In the analysis for 2017, the most critical months are January and February and, to a lesser extent, August. This is a different result from the last official assessment, which indicated that August was the most critical month. The major reason for this shift is the use of an updated streamflow record. The new record contains;

  • 80 years of historical streamflow data (the old record had 70 years)
  • New irrigation withdrawal amounts
  • More current Canadian system operation (both for treaty and non-treaty storage)
  • Updated operating requirements at Grand Coulee
  • More accurate representation of the operation of Snake River Basin dams
  • Other miscellaneous adjustments at various hydroelectric projects

These changes, in aggregate, result in an overall shift in streamflows across the months of the year. In particular, the average August streamflow is expected to increase by about 10,000 cubic feet per second, which translates into about 650 megawatts of additional power for the regional system.

Dependence on the Market

The methodology used to assess the adequacy of the Northwest power supply assumes a certain amount of reliance on market power supplies, both from within the region and from California. A significant part of the Northwest market is made up of independent power producer resources. The full capability of these resources, about 3,450 megawatts, is assumed to be available for Northwest use during winter months. However, during summer months, due to competition with California utilities, the Northwest market availability for Northwest use is limited to 1,000 megawatts.

The California market is broken into on-peak and off-peak availabilities. The off-peak availability is assumed to be 3,000 megawatts year round. Energy from the off-peak market is purchased during light-load hours prior to periods of potential shortfalls and is often referred to as a purchase-ahead resource. The on-peak availability is assumed to be 1,700 megawatts during winter and not available at all during summer.

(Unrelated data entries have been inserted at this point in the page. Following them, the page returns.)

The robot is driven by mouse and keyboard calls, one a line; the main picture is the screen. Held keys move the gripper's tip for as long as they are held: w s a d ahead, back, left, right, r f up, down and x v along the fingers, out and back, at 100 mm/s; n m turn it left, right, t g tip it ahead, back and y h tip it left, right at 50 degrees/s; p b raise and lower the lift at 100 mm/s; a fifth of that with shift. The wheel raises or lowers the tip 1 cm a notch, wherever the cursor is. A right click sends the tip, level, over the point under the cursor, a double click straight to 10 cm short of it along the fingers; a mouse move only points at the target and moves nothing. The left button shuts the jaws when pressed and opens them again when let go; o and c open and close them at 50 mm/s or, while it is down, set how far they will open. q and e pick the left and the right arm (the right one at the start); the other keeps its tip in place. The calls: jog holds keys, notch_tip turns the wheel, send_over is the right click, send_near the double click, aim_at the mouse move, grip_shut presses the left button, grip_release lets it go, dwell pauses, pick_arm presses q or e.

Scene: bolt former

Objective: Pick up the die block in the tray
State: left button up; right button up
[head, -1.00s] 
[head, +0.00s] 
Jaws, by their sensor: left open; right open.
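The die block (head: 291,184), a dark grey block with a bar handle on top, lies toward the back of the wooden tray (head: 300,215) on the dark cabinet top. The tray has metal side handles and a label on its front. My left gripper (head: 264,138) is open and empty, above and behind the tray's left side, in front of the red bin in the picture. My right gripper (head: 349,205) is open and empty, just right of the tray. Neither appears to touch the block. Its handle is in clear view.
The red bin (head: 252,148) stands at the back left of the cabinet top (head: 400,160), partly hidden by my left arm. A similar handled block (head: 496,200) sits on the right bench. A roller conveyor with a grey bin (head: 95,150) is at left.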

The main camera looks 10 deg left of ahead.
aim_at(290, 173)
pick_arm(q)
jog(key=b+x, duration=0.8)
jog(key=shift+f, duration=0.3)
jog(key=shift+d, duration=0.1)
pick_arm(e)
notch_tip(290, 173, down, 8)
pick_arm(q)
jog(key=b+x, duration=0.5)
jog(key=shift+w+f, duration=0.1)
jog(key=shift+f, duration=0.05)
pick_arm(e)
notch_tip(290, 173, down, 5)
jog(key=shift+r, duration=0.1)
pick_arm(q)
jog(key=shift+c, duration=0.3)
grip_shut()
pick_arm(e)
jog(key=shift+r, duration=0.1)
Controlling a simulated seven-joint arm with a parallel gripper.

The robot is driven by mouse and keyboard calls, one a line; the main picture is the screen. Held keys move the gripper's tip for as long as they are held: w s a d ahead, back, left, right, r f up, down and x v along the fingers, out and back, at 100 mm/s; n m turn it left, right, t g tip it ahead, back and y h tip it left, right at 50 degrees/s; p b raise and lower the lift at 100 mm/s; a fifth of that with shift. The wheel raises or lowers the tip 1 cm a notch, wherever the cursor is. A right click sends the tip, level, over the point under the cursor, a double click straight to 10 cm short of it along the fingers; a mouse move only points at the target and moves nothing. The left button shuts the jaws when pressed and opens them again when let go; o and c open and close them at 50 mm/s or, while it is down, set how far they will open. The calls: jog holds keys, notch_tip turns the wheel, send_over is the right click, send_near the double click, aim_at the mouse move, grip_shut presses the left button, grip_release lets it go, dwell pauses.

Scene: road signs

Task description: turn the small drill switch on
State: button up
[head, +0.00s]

Northwest utilities routinely rely on market resources to maintain an adequate power supply. The amount of market resources used depends on a number of conditions, with the biggest factors being stream flow levels, outages of utility-owned resources, and temperature-driven load variations. For 2017, assuming only existing resources and targeted energy efficiency, the analysis shows the region would purchase an average of 1,170 megawatt-months of market supplied energy in December representing about 18 percent of the total available energy (6,450 megawatts-months). In August the region is would purchase an average of 400 megawatt-months of market supplied energy or approximately 10 percent of the total available energy (4,000 megawatts-months).

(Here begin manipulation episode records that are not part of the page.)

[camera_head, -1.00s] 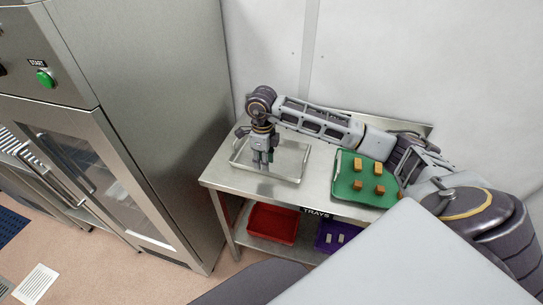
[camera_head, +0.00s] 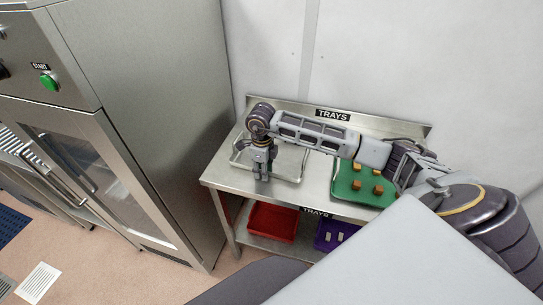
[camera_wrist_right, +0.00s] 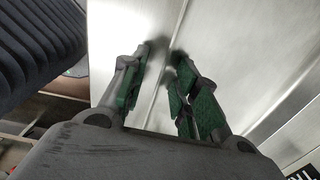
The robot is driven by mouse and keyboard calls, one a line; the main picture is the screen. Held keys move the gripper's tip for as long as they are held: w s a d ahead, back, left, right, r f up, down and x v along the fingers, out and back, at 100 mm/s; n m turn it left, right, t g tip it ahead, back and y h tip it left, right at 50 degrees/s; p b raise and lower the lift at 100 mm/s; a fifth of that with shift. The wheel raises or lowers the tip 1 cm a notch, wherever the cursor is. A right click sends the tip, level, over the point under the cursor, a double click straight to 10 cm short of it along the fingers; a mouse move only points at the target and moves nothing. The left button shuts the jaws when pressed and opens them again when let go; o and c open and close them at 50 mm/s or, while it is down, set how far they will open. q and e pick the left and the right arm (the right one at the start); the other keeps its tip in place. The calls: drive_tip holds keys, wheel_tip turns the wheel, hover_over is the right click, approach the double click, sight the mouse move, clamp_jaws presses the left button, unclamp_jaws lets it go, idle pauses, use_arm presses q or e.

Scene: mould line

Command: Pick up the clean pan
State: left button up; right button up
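The clean pan is an empty, shallow silver metal pan (camera_head: 304,166) on the steel table, left of the green tray. My right gripper (camera_head: 262,178) points down at the pan's near side, overlapping its front rim. In the right wrist view, the right gripper's green-padded fingers (camera_wrist_right: 158,88) stand apart, with a thin metal edge running between them. I cannot tell whether either finger touches that edge. The gripper hides part of the pan's near wall. My left gripper is not in view.
The steel table (camera_head: 222,178) stands against the wall. A green tray (camera_head: 350,195) with several brown blocks lies right of the pan, partly behind my arm. Red (camera_head: 270,224) and purple (camera_head: 326,240) bins sit on the lower shelf. A steel cabinet (camera_head: 165,120) stands close at left.

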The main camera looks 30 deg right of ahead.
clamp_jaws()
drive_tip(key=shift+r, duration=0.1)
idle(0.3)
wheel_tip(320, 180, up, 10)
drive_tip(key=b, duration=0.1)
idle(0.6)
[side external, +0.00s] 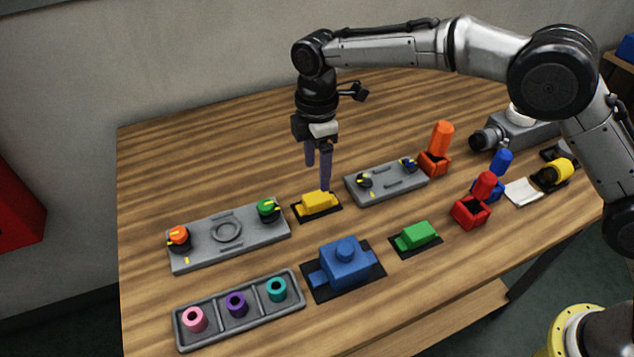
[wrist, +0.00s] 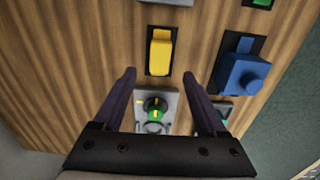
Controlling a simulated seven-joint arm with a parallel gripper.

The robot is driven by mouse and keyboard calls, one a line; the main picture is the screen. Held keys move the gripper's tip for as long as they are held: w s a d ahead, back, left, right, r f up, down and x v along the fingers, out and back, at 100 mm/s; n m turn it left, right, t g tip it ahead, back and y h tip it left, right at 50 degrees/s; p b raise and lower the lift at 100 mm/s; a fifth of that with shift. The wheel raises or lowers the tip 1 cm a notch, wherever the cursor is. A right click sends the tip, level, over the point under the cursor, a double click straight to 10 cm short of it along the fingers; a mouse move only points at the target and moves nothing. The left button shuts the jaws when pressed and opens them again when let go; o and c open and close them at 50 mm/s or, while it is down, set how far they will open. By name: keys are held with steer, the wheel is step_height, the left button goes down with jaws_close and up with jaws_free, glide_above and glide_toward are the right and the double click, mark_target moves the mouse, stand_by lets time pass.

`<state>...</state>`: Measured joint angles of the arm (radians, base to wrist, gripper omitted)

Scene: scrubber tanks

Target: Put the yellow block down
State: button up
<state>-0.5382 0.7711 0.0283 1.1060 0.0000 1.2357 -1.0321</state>
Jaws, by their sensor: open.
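The yellow block (side external: 316,203) lies on a black mat (side external: 336,208) on the table, in the middle of the side external view. It also shows in the wrist view (wrist: 160,52), lengthwise on its dark mat, beyond the fingertips. My gripper (side external: 318,172) is open and empty, above and just behind the yellow block. In the wrist view its two dark fingers (wrist: 161,75) are spread wide, with a green knob between and below them. No finger touches the block.
Grey panels with knobs stand left (side external: 228,236) and right (side external: 386,182) of the block. A blue block (side external: 345,264), a green block (side external: 416,235) and a grey tray (side external: 240,327) of coloured rings lie in front. Red (side external: 471,212) and orange (side external: 434,162) holders stand right. Bare table lies behind.

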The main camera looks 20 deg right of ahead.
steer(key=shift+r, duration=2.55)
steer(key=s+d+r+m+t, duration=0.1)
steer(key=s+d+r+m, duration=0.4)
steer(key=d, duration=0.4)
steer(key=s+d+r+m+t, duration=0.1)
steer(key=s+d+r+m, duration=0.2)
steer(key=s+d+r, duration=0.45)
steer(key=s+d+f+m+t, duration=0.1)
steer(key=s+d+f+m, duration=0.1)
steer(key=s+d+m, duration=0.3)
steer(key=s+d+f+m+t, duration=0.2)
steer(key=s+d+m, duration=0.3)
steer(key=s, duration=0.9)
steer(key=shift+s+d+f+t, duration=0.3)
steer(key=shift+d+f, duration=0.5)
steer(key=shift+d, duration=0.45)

However, averages can be misleading and a more important statistic is how much market supplied energy is needed during extreme events when the regional load-resource balance tightens. Ten percent of the time, market purchases would exceed 2,200 megawatt-months in December (34 percent of the total) and 820 megawatt-months in August (21 percent of the total). The full amount of market supplied energy would be needed in less than 1 percent of all hours.

Uncertainties

The forum’s analytical tools account for uncertainties in stream flows, wind generation, temperature-driven demand variations, and generating resource availability. However, there are additional uncertainties that are not explicitly modeled. Two of the more significant uncertainties are economic load growth and the availability of the California energy market. The expected 6.6 percent loss of load probability assumes the Council’s medium load forecast and 1,700 megawatts of expected California on-peak winter market supply.

To investigate the potential impacts of different combinations of economic load growth and California market availability, scenario analyses were performed. In the worst case, with high load growth and no California market, the loss of load probability would be 16.8 percent. The good news is that this scenario is very unlikely. In the best case, with low load growth and 3,200 megawatts of California market, the loss of load probability drops to 2.8 percent, well within the Council’s limit.

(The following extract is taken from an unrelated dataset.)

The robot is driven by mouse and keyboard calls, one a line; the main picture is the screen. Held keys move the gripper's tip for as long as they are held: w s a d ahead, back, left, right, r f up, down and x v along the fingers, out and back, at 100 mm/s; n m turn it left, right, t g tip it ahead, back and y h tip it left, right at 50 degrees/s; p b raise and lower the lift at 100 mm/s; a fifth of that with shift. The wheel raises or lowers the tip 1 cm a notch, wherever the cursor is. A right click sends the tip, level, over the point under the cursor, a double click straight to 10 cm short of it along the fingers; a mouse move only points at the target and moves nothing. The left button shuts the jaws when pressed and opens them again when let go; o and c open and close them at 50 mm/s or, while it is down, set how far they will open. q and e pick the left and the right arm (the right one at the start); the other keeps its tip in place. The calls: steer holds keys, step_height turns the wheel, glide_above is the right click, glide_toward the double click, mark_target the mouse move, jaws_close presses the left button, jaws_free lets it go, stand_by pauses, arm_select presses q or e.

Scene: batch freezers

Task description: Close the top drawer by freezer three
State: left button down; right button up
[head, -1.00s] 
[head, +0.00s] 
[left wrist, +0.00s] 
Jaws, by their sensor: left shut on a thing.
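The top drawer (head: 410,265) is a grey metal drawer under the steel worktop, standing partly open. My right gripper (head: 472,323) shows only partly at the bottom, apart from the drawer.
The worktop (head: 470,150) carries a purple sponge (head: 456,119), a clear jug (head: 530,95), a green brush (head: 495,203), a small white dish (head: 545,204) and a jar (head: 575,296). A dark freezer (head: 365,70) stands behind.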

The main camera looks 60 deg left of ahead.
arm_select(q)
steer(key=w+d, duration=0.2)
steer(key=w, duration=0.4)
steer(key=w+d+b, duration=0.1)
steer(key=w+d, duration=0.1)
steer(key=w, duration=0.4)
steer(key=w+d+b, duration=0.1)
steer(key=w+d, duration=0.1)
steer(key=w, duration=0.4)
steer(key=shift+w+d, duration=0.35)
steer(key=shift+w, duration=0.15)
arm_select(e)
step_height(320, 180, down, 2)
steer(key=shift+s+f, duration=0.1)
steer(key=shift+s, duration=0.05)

While the current assessment provides the best estimate for the probability of a power supply shortage, the loss of load probability could be larger or smaller depending on load and market conditions in 2017. And, because the uncertainty surrounding these particular variables is not well defined, it is difficult to develop a range of likely loss of load probability values. What is clear is that there is a relatively high chance that the region will need some level of new resource development by 2017 in order to maintain an adequate supply.

Future Assessments

The Resource Adequacy Forum will continue to annually assess the adequacy of the power supply. However, this task is becoming more difficult because the power supply has become more complex in recent years. The increase in variable generation resources, combined with changing patterns for electricity demand, is forcing utility planners and operators to more carefully assess what resources are needed in reserve to ensure that demand can be met minute to minute. The current adequacy assessment incorporates a certain amount of minute-to-minute reserves, but it is not certain that they will be sufficient. Regional planners are evaluating various methods to quantify and plan for these flexibility needs.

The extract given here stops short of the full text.